INSTRUCTIONS FOR THE TASK> Can you transcribe the data exactly? Leave the pictures out.

PROVIDED DATA>
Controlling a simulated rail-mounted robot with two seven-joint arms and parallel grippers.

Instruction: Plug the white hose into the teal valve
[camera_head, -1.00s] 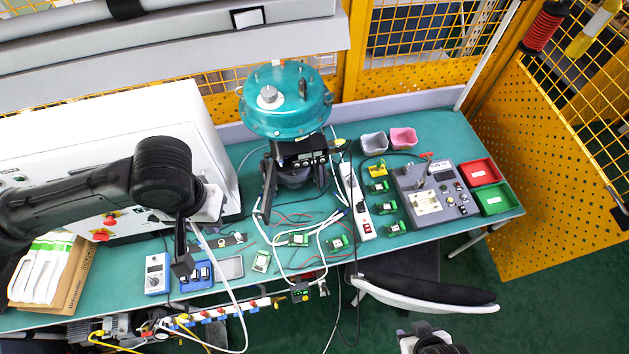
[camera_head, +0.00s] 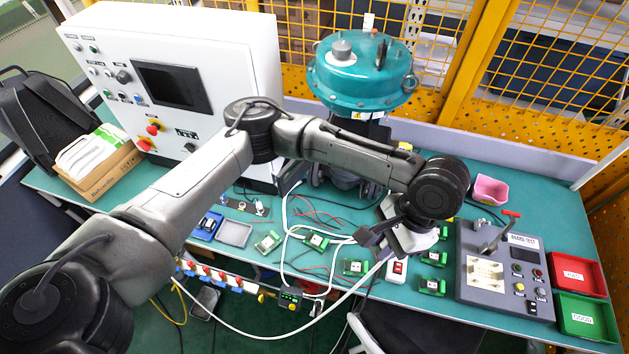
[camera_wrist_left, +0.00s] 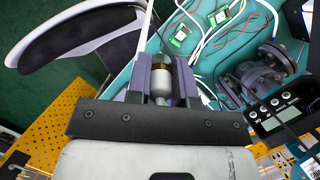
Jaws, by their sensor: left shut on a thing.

RESULT OF THE TASK>
Controlling a simulated rail-mounted robot with two seven-joint arms and parallel grippers.

Instruction: Plug the white hose into the teal valve
[camera_head, -1.00s] 
[camera_head, +0.00s] 
[camera_wrist_left, +0.00s] 
Jaws, by their sensor: left shut on a thing.

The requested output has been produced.